Нечто подобное происходит и с музыкой Иозефа Мысливечка. По-моему, если уж есть что в ней «не национального», так это факт очень малого знания ее на слух теми, кто о ней пишет, — разумеется, не по их вине, — потому, что всенародно узнать музыку можно лишь через ее постоянное, полное, повсеместное исполнение. Мы в самом еще начале ознакомления с этой музыкой, и нужны большие усилия, чтоб музыканты могли разучить ее, театры могли ставить ее, хоры могли воскресить ее оратории и кантаты, — десятки лет пройдут и массовый труд потребуется для такого познания. Пока же надо хотя бы вехи поставить для правильной к нему дороги.
Не в тех немногих, ставших нам известными, народных песенках, которые Мысливечек вставил кое-где в свои арии, концерты и сонаты (хотя и это крайне интересно для музыковеда!), но во всей системе его музыкального мышления, в каждом большом и малом произведении, в характере и облике его как музыканта, дирижера, деятеля, человека прорывается национальность его как чеха. С болью читаешь, когда, например, Виктор Иосс, тот самый Виктор Иосс, о котором я рассказала выше, только мельком увидя рукописи Мысливечка на Международной выставке 1898 года в Вене, самоуверенно пишет, что смог «твердо установить их итальянскую фактуру». Еще больнее, когда умный и тонкий француз, Марк Пеншерль, в цитированной мною уже работе высказывает сожаление, что Мысливечек «отвернулся от богатейшего фольклора своей страны». И добавляет: «Насколько мне известно, один лишь концерт V.B.46 библиотеки Пражского музея сохраняет некоторый местный аромат».
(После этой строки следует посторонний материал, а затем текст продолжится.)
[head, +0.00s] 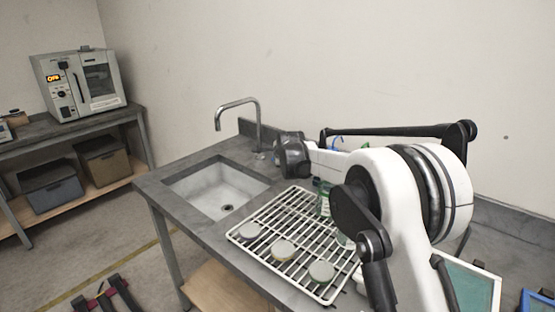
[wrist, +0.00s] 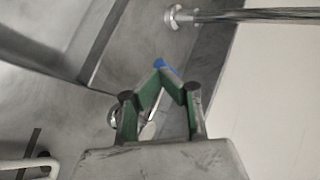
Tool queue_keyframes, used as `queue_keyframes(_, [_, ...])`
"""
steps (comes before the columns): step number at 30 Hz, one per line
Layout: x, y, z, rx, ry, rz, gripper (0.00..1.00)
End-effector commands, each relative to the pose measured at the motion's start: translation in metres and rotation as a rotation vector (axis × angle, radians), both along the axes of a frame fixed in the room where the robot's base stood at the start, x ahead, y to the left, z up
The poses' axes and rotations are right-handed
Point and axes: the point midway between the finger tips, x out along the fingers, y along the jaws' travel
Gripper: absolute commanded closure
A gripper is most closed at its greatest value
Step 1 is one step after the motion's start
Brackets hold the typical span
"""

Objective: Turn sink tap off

Но что знаем мы о «местном аромате» Богемии, задавленной австрийским владычеством, немецким языком, католическими школами в середине XVIII века? И что именно прослушали своими ушами, кроме нескольких вещей в огромнейшем наследии Иозефа Мысливечка? Такие утверждения вреднее для серьезного изучения музыки Мысливечка, чем даже ошибки словарей, повторяющиеся из столетия в столетие и никем не исправляемые. Мне придется еще не раз говорить об этих ошибках, а сейчас хочу привести только одну справку, без которой вообще нельзя правильно судить о судьбе и музыке великого богемца.
Первые слабые и еще совсем незаметные начатки национального возрождения появились в Богемии, как красочно воспроизводит их в своем историческом романе Ирасек, на три-четыре года позже отъезда Мысливечка в Италию. Он тогда не пережил даже дуновения этих начатков в том их виде, в каком они, как еще только затлевающий огонек, незаметно поползли и охватили культурную жизнь Праги. Но в годы своих приездов на родину — 1768–1772 — он неизменно показывал пражанам созданные им вещи, и в Праге тех далеких лет всегда звучала музыка богемца, не отрывавшегося от родины как человек и музыкант. Звучали его оратории в знаменитых старинных «Крыжовниках», где и сейчас дают концерты. Ставились его оперы, прославившиеся в Италии. Он сам привез в Прагу свое счастливое детище, оперу «Беллерофонте», и сам дирижировал ею. Давая Моцарту рекомендательное письмо к графу Пахта в Прагу, в октябре 1777 года, то есть за три с четвертью года до своей смерти (он умер 4 февраля 1781 года), Мысливечек показал, что связь его с Прагой осталась неизменной и в Праге все знали его, уважали его, считали своим. Но еще больше считали своим и любили его чешские музыканты, наезжавшие в Италию в поисках работы. Если говорить о старой традиции «землячества» на чужбине, то настоящим «земляком», другом и братом был для приезжих Мысливечек. Все это, вместе взятое, могло бы достаточно показать, что великий богемец своею музыкой фактически участвовал в становлении чешского национального культурного возрождения.